Mars One, the non-profit group planning a one-way trip to the red planet in 2025, got lots of media attention this week when it announced it had narrowed its pool of potential astronauts to 100 candidates from around the world.
But there are 6 billion reasons to believe they won’t make it.
I refer, of course, to the $6 billion budget Mars One says will be required to lay the ground work for and launch its first manned mission. We’ll assume that $6 billion is enough money to meet its goals, although space projects are notorious for cost overruns and delays. Even then, it’s not clear that Mars One will be able to collect close to that amount and meet the mission goals. “We do not disclose these numbers at this time,” Bas Lansdorp, the CEO of Mars One, said in an e-mail.
Start with what’s expected in the near term: Per Mars One’s timeline, it plans to open a simulation colony here on Earth this year, so their astronauts can begin training for the mission. While the organization announced plans to start building, it has yet to reveal the location or any further details on construction. “We’re still on track to have that ready after the summer,” is all Lansdorp would say.
Mars One’s next goal is in 2018, to launch a communications satellite to orbit Mars, and a robotic lander to demonstrate the viability of various technologies needed for the manned mission. In 2013, Mars One announced that Lockheed Martin would build the rover, and that Surrey Satellite Technology Limited (SSTL) would build the satellite.
However, Lockheed Martin told Quartz that, after it completed a concept study on how to build a lander—based on one it had previously created for NASA—Mars One has yet to issue further instructions. “We’ve concluded the study and are waiting to hear back on the next phase for them,” Gary Napier, a Lockheed spokesperson, said. And today, Space News reports that SSTL also has not heard back from Mars One after completing a study on the satellite.

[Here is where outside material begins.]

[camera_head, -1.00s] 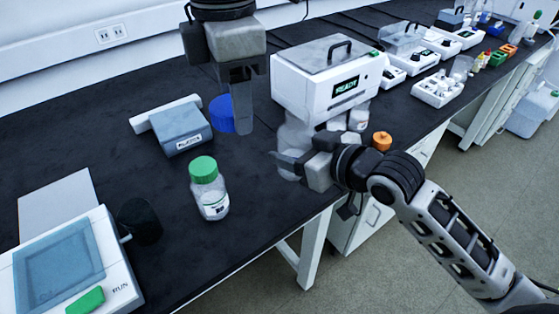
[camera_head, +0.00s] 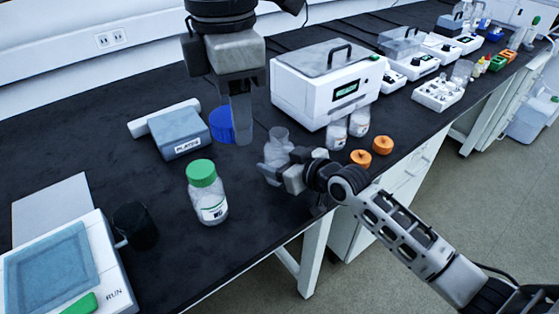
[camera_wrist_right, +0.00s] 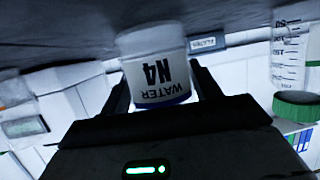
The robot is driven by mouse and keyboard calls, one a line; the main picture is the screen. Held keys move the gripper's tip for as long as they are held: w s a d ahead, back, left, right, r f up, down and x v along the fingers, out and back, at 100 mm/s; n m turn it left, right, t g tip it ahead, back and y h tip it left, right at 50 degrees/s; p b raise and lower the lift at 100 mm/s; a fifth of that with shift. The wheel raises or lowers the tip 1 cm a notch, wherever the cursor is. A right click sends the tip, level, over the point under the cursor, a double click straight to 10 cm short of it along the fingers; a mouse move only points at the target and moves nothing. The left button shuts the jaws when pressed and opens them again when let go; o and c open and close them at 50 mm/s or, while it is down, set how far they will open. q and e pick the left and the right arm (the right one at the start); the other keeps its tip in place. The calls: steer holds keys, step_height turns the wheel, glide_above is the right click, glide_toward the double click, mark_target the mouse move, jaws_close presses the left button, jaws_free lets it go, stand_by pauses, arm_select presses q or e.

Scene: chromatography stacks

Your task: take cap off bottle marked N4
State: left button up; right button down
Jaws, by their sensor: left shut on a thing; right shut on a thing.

“Mars One is studying the results of the work done by our suppliers to date,” Lansdorp writes. “Our first unmanned mission has our highest priority and we expect to award follow-up contracts soon.”
Yes, 2018 is still three years away, but the timeline for the development, construction, testing and launch of a mission to Mars—even a robotic one—is quite tight, and would need to commence almost immediately. Plus, rocket launches are typically scheduled, and paid for, years in advance.
Will Mars One have enough cash on hand to meet these demands? A mission like the one it describes will cost several hundred million dollars—the Phoenix mission that Mars One is basing its lander on cost $386 million, including launch, and didn’t include a satellite as well.
Mars One says it plans to finance the mission through sales of branded items, donations, sponsorships and, most importantly, a television deal to broadcast the voyage and activities of its putative colonists. It uses the Olympic games, which earned $8 billion in the 2009-2012 period, as a benchmark for potential earnings. But the difference in entertainment value between the Olympics, a time-tested global audience draw, and a mission to Mars that will start with several months of boredom, suggests that Mars One’s hopes are overblown.
Certainly, it appears that no media outlet purchased the exclusive rights to broadcast Mars One candidate interviews.
Indeed, the organization was unable to raise its full $400,000 goal in an Indiegogo fundraising campaign, launched last year to boost the lander mission. Global foundations with billions of dollars are largely funded by the largesse of a billionaire or major corporation, but most billionaires interested in space exploration have been founding their own companies to do so, not giving their cash to Mars One. Even a successful space start-up like SpaceX, which shares Mars One’s goal of reaching Mars, has only raised $1.2 billion in funding, and has likely not come close to earning $6 billion.
Without more transparency from Mars One about its financial plans—or a sudden windfall of cash—it’s hard to see how it could possibly succeed in launching a robotic mission to Mars by 2018, much less send people there by 2025. Its boosters have argued that this is a chicken-or-egg problem, and that building excitement for a Martian mission will help generate the cash to see it through. But building that excitement without the realistic possibility of a pay-off could also let down millions of space fans around the world.
This story was updated 2/20/15 after Mars One responded to our request for comment.